Préface de Joseph Maïla. Editions Barzakh,
Alger 2015 (Presse universitaires de France, 2014), 364 pages, 800 dinars
Comme le dit le préfacier, l’ouvrage de
Sylvie Arkoun n’est pas une biographie
intellectuelle. C’est l’histoire d’une vie ou plutôt un livre autour de ce
qu’elle appelle « les vies » de son père.
Une vie relatée, recomposée et restituée
comme un album de famille par collage des temps, juxtaposition des espaces et
adjonction des témoignages. Un livre émouvant par le rappel des absences, mais
aussi et surtout par l’évocation des courts et derniers instants des
retrouvailles.
L’ouvrage fourmille de détails sur la vie
d’un homme qui bien que célèbre – par sa pensée, par ses interventions……et par
son comportement - restait un grand inconnu, même pour ses fidèles et ses proches.De ce fait, on en apprend des choses qui
démythifient un peu notre homme mais qui aident à le mettre à notre portée
alors que l’on croyait inaccessible.Il travaillait
énormément, il ne faisait que penser, il était fidèle à ses racines, il aimait
les femmes (« moteur essentiel dans sa vie » : mère, tantes,
amies, amantes, étudiantes, militantes ..) , il était , ce me semble,
assez susceptible , tombant facilement dans le « piège » des
provocations…islamo-conservatrices comme la fameuse (sic !) attaque menaçante
du cheikh El Ghazali lors d’un séminaire sur la Pensée islamique à Bejaia en
juillet 1985 (et c’est, peut-être , ce côté narcissique qui l’a poussé à se
« fâcher », dans de « grandes souffrances morales », avec
l’Algérie - globalement dès 62 – pays qu’il portait pourtant au plus profond de
son cœur), déjà malheureux (au départ…en 54, année de son arrivée à Paris) de
ne pouvoir « donner » ce qu’il avait à donner en raison d’une langue
(l’arabe) qu’il ne maîtrisait pas encore parfaitement, discret pour ne pas dire
timide, pas engagé politiquement (il a discrètement milité au sein du Fln lors
de ses études en France) mais aux
positions décidées (il a soutenu, un certain moment le Ffs
en donnant , en Algérie, incognito, durant cinq jours, des cours sur la notion
de laïcité aux militants ) contre un Etat (algérien) qualifié de
« voyou » et rejettant l’arabisation à
outrance, « l’allégeance ostentatoire à l’arabisme » et l’intégrisme
qui ont poussé à l’abandon du peuple aux idées rétrogrades ….Des qualités , des
faiblesses…un homme complexe …un homme tout simplement trop lumineux pour
son temps, pour son pays d’origine (et
aussi pour celui d’adoption), pour son entourage, pour les religions.Mal-aimé ?
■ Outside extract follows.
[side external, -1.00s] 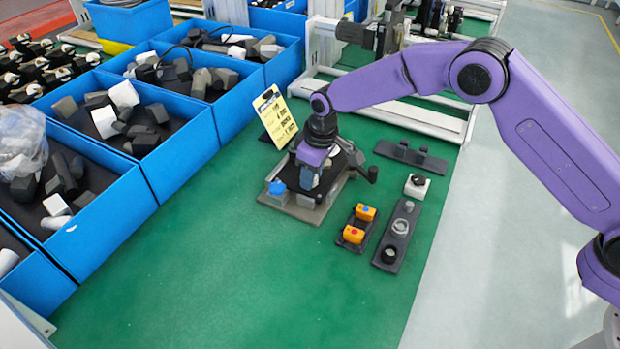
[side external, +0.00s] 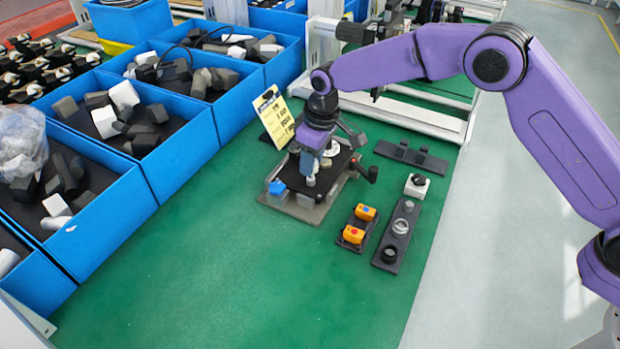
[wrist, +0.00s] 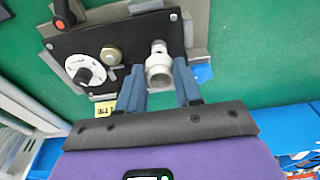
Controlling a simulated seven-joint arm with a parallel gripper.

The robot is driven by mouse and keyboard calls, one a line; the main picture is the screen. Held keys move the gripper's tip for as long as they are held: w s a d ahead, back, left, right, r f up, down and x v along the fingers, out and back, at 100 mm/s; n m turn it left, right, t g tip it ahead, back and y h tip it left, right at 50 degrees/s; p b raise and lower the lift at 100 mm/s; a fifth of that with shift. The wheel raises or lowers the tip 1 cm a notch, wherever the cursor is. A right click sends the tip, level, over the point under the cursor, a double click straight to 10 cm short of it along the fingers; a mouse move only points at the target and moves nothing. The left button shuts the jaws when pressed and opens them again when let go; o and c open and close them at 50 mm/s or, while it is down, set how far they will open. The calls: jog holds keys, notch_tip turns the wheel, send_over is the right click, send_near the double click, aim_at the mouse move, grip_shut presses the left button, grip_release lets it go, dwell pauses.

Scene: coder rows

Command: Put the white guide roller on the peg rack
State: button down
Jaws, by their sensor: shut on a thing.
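The white guide roller (wrist: 159,72) is between the two blue-grey fingers of my gripper (wrist: 158,82) in the wrist view. My gripper is shut on it, over the black plate of a fixture (wrist: 75,44). A narrower pale part shows just beyond the roller; I cannot tell whether the roller is still seated or lifted. In the side view my gripper (side external: 312,178) points down at the front of the fixture (side external: 300,212), with the roller small there. A dark strip (side external: 411,157) with small upright parts, possibly the peg rack, lies to the right, behind a white block.
A dark tray (side external: 384,262) with rings and a small holder with orange blocks (side external: 354,235) lie right of the fixture. The white block (side external: 417,187) has a black knob. A yellow card (side external: 273,115) stands behind the fixture. Blue bins (side external: 113,226) line the left. The green front is clear.

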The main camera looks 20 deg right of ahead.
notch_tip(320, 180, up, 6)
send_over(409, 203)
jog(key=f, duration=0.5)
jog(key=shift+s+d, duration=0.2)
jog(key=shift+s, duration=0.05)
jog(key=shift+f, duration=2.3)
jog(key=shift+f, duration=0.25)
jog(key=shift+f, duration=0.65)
non. Mal compris (le seul lieu d’écoute et de recherche
convenant à son exigence scientifique a été l’Institut ismaélien de Londres à
partir de 1997) . En Algérie. En France (bien que fait
Commandeur de la Légion d’honneur, en septembre 2004) .Mais ,
le philosophe humaniste a lutté (donc espéré) jusqu’au bout, avec de brefs moments de lassitude et de
découragement contre le « système d’ignorance institutionnalisée »,
le poids du triptyque
« vérité-sacré-violence », « le bricolage
idéologique », « l’islam refuge-tremplin-repaire », le
« manque chronique d’analyse historico-scientifique vis-à vis de la
religion » …. dans nos pays
L’Auteure :Née en 1963 à Paris,
c’est la fille (du premier lit) du grand philosophe. Après un parcours marketing ,elle travaille dans la joaillerie. Elle a
commencé à écrire ce livre , juste après la
disparition de son père en 2010.Trois ans de recherche, car elle ne fit vraiment connaissance avec son
géniteur qu’aux derniers temps de la vie de ce dernier. Une œuvre difficile car
Arkoun avait « cloisonné sa vie en de multiples
compartiments étanches ». Heureusement, il avait de nombreux amis et
admirateurs fidèles , en France et en Algérie. Elle
est même venue en Algérie (et à Taourirt-Mimoun , le pays et la famille jamais oubliés , toujours remémorés) , avec
sa mère,Michèle Arkoun (la
première épouse) , en juin 2011.
Avis : Un livre
d’amour filial et de regrets.Présentation très
originale, la description et le commentaire entrecoupés de plusieurs lettres
adressées par M. Arkoun au Père Maurice Borrmans , sorte de parrain de substitution, de 1954 à
2010.Style très vivant. Presque un grand reportage. Pour mieux connaître un
(vrai) génie mal-aimé par son pays d’origine. Pour mieux comprendre son talent
et ses idées.Pour mieux « culpabiliser » , en Algérie, tous ceux qui n’ont pas été à sa hauteur. Il
est vrai que son ego (-centrisme), pour ne pas dire son égoïsme, n’a pas
facilité les choses. Le génie
fait ce qu’il peut. A nous de le comprendre !
Citations : « Si
notre vie est soumise aux circonstances extérieures, notre mort nous appartient.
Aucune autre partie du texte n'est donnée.